Nike(ナイキ)が小売業界全体を震撼させるニュースを出した。

現在3万を超えるリテールパートナーを保有しているナイキだが、今後はその時間や資本をそのうちの40の業者に集中させていくという。

これら少数精鋭のリテーラーは「戦略的リテールパートナー」と呼ばれ、売り場環境内にナイキのためだけに用意されたスペースを作るようになるという。

ナイキはブランドの崩壊から身を守るためにマスマーケットを見捨てるかどうかという大きな決断を強いられていたとも言える。

ハイパーリテイラーやデパート、ディスカウントショップなどがかつて提供してくれたリーチ、普遍性やマーケット・ペネトレーションといったものが今では彼らの大切な商標から資本価値を吸い上げているという現実に気づいているブランド代表者は少ない。

次のトレンドや新商品が常に求められる現代で、マスリテールは露出のされすぎで毒性のあるものになってしまった。

商品よりも購買経験が重要な消費者にとっては、マスリテールは何の価値も生み出さないのだ。

ナイキもまたこうした流通戦略を再考しているブランドの一つに過ぎない。

 

マスマーケットから撤退する大手ブランド

今年Coach(コーチ)が百貨店に入っている250店舗を閉店すると発表した。

Michael Kors(マイケル・コース)も同様の発表を行っている。

高級アウターブランドのCanada Goose(カナダ・グース)もまた卸売から販売を行っていたが、現在は消費者への直売で利益の半分を売り上げるという長期的目標を掲げている。

マスマーケットからのハイブランドの撤退が進んでいるが、それによってマスリテールは大きな影響を受けるだろう。

さらに、ナイキの発表においてより重要なのは、ナイキが現在保有する小売ネットワークのわずか0.1パーセントのみがナイキの時間や資本の投資に値すると公言したことである。

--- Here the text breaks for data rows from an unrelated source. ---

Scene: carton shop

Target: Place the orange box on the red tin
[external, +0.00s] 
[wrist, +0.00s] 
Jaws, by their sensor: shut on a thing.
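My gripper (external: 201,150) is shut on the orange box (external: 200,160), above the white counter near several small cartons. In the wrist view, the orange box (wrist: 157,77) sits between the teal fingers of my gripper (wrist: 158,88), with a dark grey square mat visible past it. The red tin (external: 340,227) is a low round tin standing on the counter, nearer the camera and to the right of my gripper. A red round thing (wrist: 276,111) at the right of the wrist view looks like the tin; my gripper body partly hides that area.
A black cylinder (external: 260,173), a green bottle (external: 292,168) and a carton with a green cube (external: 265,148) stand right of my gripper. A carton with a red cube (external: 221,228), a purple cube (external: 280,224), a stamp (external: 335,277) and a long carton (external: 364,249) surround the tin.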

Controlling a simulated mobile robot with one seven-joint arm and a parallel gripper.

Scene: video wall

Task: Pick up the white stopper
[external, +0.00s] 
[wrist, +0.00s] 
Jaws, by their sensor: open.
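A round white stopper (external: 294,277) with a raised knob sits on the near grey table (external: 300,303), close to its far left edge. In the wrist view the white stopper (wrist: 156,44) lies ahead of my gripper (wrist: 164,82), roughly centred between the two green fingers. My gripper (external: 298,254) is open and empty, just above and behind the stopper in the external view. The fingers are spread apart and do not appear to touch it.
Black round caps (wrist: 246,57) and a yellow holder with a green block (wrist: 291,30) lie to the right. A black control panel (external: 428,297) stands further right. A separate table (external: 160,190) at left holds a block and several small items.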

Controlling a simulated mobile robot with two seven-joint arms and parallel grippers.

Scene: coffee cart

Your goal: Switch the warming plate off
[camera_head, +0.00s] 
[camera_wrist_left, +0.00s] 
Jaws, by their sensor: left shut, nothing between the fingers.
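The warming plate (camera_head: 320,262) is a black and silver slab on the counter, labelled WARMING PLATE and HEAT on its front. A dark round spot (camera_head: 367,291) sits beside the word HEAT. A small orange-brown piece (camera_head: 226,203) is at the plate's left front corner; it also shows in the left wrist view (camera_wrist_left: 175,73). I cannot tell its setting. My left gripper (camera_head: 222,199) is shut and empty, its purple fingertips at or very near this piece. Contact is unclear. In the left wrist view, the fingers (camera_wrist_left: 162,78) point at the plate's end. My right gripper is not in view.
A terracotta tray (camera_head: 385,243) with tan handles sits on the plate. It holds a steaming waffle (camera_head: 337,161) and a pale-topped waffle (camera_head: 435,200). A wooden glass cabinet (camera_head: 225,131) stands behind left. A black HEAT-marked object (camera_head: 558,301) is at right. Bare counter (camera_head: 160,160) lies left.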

ナイキのリソースとして残った業者は、現在ブランドの売り上げの30パーセントを占める直営店やウェブサイトを通しての消費者直結ビジネスの成長に当てられるという。

これは決して小さな変化ではなく、小売市場の再構築と、卸—小売モデルの崩壊を象徴していると言っても良いだろう。

 

これからのリテールモデル

今日の小売市場はラグジュアリー、中間、格安の3つに分かれているが、次の10年でよりはっきりした2つのアプローチに分断されると予測される。

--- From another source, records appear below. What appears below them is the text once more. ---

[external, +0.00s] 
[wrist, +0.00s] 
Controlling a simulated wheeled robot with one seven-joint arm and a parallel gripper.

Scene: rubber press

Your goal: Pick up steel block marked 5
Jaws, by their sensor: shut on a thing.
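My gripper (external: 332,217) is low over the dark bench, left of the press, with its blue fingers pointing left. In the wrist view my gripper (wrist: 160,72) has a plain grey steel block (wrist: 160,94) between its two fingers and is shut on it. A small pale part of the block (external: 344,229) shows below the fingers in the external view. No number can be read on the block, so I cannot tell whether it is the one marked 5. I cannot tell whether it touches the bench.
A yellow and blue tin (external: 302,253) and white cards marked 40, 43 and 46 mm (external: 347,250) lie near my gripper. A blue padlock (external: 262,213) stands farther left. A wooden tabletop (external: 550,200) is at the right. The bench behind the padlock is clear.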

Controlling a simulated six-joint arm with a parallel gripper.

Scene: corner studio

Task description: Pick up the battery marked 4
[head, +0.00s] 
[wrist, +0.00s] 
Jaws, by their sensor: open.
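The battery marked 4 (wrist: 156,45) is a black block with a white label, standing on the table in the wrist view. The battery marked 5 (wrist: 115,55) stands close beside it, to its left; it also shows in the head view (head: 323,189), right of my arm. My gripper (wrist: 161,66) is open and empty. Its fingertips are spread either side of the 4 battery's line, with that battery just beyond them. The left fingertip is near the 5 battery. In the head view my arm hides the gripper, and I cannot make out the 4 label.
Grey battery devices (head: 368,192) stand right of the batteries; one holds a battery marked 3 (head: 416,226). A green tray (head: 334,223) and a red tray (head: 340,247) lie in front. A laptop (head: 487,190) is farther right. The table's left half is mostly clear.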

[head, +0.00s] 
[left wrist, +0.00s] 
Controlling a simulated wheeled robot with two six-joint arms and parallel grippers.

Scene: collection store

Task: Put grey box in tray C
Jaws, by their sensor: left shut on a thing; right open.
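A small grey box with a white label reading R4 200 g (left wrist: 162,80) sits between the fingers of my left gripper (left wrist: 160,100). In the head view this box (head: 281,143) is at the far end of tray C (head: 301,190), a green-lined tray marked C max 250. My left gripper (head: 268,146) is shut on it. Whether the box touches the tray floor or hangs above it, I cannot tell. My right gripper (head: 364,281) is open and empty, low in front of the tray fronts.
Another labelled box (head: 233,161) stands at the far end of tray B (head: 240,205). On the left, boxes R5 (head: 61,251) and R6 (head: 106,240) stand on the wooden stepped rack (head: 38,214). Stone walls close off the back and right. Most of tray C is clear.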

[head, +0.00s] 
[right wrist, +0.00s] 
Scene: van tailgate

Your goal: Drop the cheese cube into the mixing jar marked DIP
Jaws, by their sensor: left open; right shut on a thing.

ひとつはブランドが最も利潤を得られる方法で大規模な消費者に対応することに焦点を置いたアプローチ、もうひとつは実店舗とオンラインショップを駆使し、商品・カテゴリーごとの消費者経験を完成させようとするアプローチだ。

二つ目のアプローチでは理想的な体験を定義し、真にユニークで記憶に残る消費者体験を提供するために「プロダクト・アンバサダー」を採用し様々な技術が使われるようになるだろう。

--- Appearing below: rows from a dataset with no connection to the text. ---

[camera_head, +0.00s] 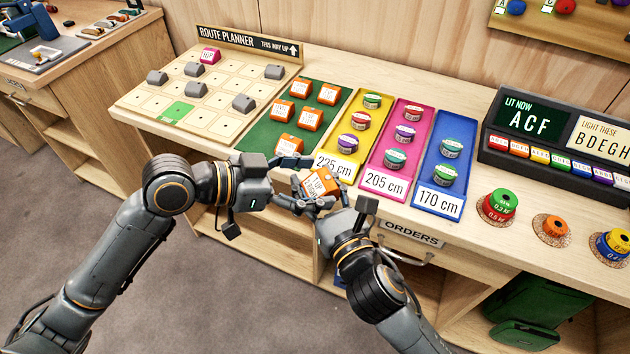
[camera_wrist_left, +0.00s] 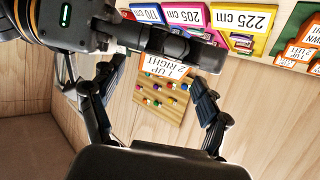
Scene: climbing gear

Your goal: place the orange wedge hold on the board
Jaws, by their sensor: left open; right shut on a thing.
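An orange wedge hold (camera_head: 320,183) with a white label is held by my right gripper (camera_head: 325,197), in the air in front of the counter edge. My left gripper (camera_head: 303,184) is open, its fingers close around the same hold; I cannot tell whether they touch it.
Several other orange wedges (camera_head: 310,118) sit on a green mat (camera_head: 258,136) right of the board. Yellow, pink and blue trays (camera_head: 427,192) with round tins follow. A lit-letters box (camera_head: 545,135) and coloured discs (camera_head: 500,205) stand at the right. An orders drawer (camera_head: 405,240) is below.

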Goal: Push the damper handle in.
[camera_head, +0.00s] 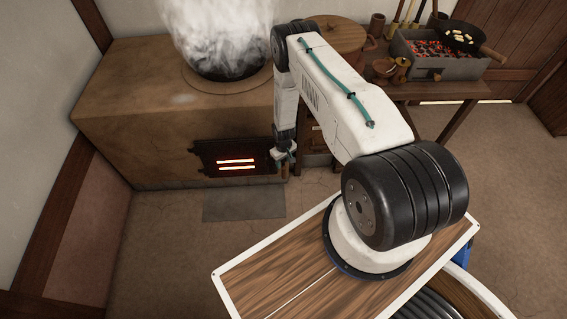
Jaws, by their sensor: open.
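The clay stove (140,110) stands at the back left, with a dark iron fire door (220,158) low in its front. Two glowing slots show in the door. My gripper (285,160) is open at the stove's front right corner, just right of the fire door. A small brown upright piece (285,172) shows just below my gripper; I cannot tell whether it is the damper handle or whether the gripper touches it. No other damper handle is clearly visible; my arm and gripper cover part of that corner.
A steaming pot (222,68) sits on the stove. A grey floor plate (244,205) lies before the fire door. On the right, a wooden table (445,90) holds a charcoal brazier (436,66) and a frying pan (458,40). The floor at right is clear.

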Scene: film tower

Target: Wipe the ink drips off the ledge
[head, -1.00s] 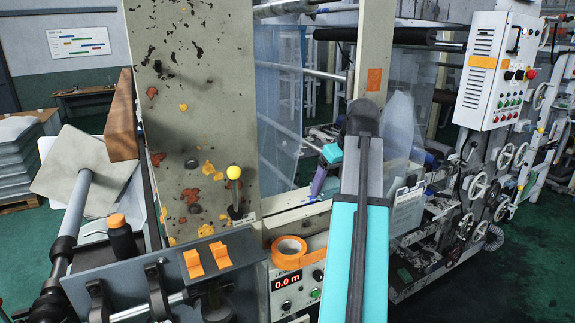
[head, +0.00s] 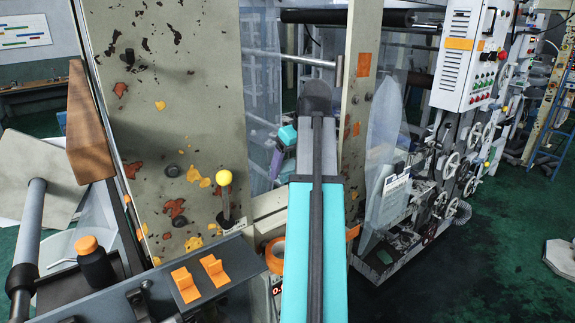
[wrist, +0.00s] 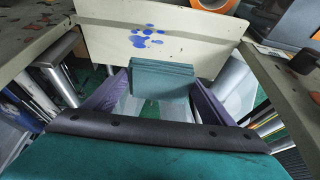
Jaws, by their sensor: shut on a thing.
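The ledge (wrist: 190,45) is a cream metal strip across the top of the wrist view. A patch of blue ink drips (wrist: 146,37) lies on it, left of centre. My gripper (wrist: 160,92) has purple fingers shut on a folded teal cloth pad (wrist: 164,78). The pad is at the ledge's near edge, below and right of the drips; I cannot tell whether it touches. In the head view, my teal arm hides part of the ledge (head: 268,206), and a purple finger (head: 278,160) shows beyond it. The drips cannot be made out there.
An orange tape roll (head: 275,256) sits near the ledge's right end in the wrist view. A yellow-knobbed lever (head: 225,178) stands by the stained panel (head: 165,110). A cream upright (head: 357,105) rises right of my arm. Orange clips (head: 200,278) and a dark bottle (head: 93,262) are at left.

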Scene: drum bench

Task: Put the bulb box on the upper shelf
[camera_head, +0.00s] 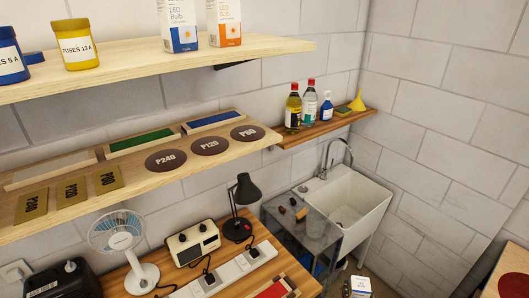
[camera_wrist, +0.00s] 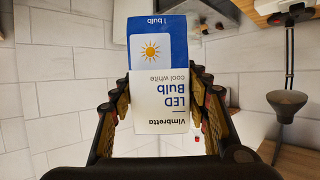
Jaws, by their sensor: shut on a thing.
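My gripper (camera_wrist: 160,108) is shut on a bulb box (camera_wrist: 160,90) in the wrist view. The box is white and blue, marked LED Bulb, cool white, with a sun picture; its print is upside down there. Its fingers press the two sides. In the head view a small white box (camera_head: 359,286) shows at the bottom edge and looks like the held one, but I cannot be sure. The upper shelf (camera_head: 130,62) is pale wood. A blue-and-white bulb box (camera_head: 184,40) and an orange-and-white one (camera_head: 227,28) stand near its right end.
Fuse tubs (camera_head: 77,45) stand at the shelf's left. The lower shelf (camera_head: 130,185) holds sanding discs and sheets. A desk lamp (camera_head: 244,192) and fan (camera_head: 118,235) stand on the bench. Bottles (camera_head: 308,103) line a side shelf above the sink (camera_head: 352,200). Bare shelf lies between tubs and boxes.

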記憶に残る体験をすることで、長く続くポジティブな体験記憶が消費者に刷り込まれるのだ。

ブランドパートナーに大きな売り上げをもたらすことが新時代のリテーラーの目標である。

4方を壁に囲まれた店舗内での売り上げにのみ焦点を当てている今日の店舗とは異なり、未来の体験型ショップは直接的なセールスや自身のチャンネルなど多様な方法で顧客を満足させるようになる。

売り上げを作る要因よりも強烈な購買経験を提供する方が大切になってくるため、ナイキは新しいパートナーには慣習的な売り上げのマージンだけではなくメディアやエージェント料金などといった費用をも支払うことになる。

ナイキは彼らにとって販売元ではなく、クライアントになるのだ。

こうした文脈において、ナイキの発表は業界のシフトを示唆する重大なものとなった。

ナイキは単に新しいブランド戦略を展開しているのではなく、これまでよりももっと鮮明に、全く革新的な小売の時代を予告していると言えるだろう。